Rodriguez-Sanchez told the crowd she is "so angry" because of the thousands of people who died due to the negligence following Hurricane Maria. She spoke about the years of corruption that has taken place and how it has "ruined our island." Rodriguez-Sanchez said she has never seen so many Puerto Rican's fighting back as she has in this moment. She explained that being visible and protesting is the only way to effect positive change in Puerto Rico.
Boyt said his organization stands in solidarity with the Chicago Boricua Resistance and the resistance happening in Puerto Rico.
"I am enraged because we see the sexist, homophobic, racist mierda that was leaked in the telegrams every day," said Pedraza. "It is rampant and more visible than ever before [across the country]."
Pedraza said this includes the recent Justice Department decision to not charge a New York police officer in the death of Eric Garner, the "concentration camps" at the border and other hateful comments and decisions coming from the Trump Administration.
Rodriguez-Sanchez also told Windy City Times that the hate expressed by Rossello and his circle is the same kind of hate Trump and many members of his administration have perpetuated against multiple minority groups including LGBTQ people and immigrants since he took office.

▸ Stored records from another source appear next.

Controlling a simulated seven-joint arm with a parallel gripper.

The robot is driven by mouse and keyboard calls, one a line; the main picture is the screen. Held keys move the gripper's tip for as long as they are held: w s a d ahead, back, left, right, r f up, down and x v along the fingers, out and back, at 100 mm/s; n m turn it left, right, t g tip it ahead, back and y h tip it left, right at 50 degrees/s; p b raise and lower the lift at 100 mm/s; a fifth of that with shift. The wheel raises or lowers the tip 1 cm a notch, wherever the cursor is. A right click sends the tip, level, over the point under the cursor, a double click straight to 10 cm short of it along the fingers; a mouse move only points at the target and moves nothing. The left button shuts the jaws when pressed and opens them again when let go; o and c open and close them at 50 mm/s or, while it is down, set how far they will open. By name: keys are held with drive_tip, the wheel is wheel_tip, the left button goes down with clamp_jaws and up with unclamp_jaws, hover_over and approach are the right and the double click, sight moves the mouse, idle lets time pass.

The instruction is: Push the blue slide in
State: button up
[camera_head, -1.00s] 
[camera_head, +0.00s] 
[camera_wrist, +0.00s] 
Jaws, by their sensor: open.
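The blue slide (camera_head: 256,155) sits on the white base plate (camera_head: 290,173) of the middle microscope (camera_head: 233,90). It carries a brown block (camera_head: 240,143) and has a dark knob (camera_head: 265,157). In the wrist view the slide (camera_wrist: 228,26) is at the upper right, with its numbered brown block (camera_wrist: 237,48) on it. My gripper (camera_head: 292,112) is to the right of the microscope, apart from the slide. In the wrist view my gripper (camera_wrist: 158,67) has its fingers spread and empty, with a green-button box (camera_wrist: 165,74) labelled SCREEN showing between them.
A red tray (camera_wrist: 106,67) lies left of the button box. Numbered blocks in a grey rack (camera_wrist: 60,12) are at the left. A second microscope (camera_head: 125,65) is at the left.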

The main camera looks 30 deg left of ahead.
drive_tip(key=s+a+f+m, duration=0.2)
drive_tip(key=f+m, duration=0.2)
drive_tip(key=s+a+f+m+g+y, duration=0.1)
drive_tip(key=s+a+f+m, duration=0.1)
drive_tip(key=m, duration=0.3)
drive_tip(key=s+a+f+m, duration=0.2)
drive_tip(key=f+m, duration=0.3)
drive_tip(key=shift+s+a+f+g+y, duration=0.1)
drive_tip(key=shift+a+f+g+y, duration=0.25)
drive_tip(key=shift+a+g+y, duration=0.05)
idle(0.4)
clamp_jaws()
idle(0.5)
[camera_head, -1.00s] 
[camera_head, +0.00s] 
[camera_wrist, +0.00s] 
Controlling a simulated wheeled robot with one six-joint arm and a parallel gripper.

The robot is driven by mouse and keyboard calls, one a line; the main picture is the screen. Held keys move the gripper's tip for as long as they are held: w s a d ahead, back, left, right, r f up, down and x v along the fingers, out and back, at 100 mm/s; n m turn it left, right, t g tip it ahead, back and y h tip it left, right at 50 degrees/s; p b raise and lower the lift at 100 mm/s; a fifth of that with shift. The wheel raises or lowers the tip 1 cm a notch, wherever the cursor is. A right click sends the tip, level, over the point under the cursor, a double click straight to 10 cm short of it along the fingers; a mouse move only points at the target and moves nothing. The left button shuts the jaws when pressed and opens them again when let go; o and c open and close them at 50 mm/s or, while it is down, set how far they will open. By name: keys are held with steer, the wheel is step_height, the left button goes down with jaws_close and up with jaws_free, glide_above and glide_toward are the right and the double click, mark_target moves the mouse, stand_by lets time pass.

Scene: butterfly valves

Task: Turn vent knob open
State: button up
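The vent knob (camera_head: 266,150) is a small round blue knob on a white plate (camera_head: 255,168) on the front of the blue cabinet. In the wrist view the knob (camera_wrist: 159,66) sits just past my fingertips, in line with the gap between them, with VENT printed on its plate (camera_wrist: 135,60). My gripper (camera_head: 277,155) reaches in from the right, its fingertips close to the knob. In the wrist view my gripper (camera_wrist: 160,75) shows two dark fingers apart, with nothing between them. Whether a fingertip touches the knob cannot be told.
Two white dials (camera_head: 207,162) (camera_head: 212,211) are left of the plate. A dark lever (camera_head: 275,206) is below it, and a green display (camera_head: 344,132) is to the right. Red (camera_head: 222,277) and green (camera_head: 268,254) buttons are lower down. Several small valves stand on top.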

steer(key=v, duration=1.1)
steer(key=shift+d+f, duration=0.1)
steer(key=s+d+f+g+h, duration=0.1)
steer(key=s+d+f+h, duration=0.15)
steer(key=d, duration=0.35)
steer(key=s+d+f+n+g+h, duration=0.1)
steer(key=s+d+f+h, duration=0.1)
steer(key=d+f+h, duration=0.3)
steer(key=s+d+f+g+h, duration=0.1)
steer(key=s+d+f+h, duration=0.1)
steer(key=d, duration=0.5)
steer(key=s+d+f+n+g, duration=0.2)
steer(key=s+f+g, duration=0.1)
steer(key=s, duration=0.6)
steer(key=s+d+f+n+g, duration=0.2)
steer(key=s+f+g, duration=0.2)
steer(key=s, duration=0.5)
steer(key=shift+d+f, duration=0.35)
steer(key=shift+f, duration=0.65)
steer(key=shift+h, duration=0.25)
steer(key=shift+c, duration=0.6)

"The federal government that is overseeing the [Puerto Rican] colony is the same one that is caging little kids," said Rodriguez-Sanchez. "There is a relationship in terms of the neglect and lack of absolute care about the poor, vulnerable and most exposed people in our society. We are ready to fight against that wherever it happens … and protect our undocumented and transgender brothers and sisters against these hateful policies."
Following the rally, the protestors marched to the Chicago Board of Trade and rallied there before returning to Federal Plaza.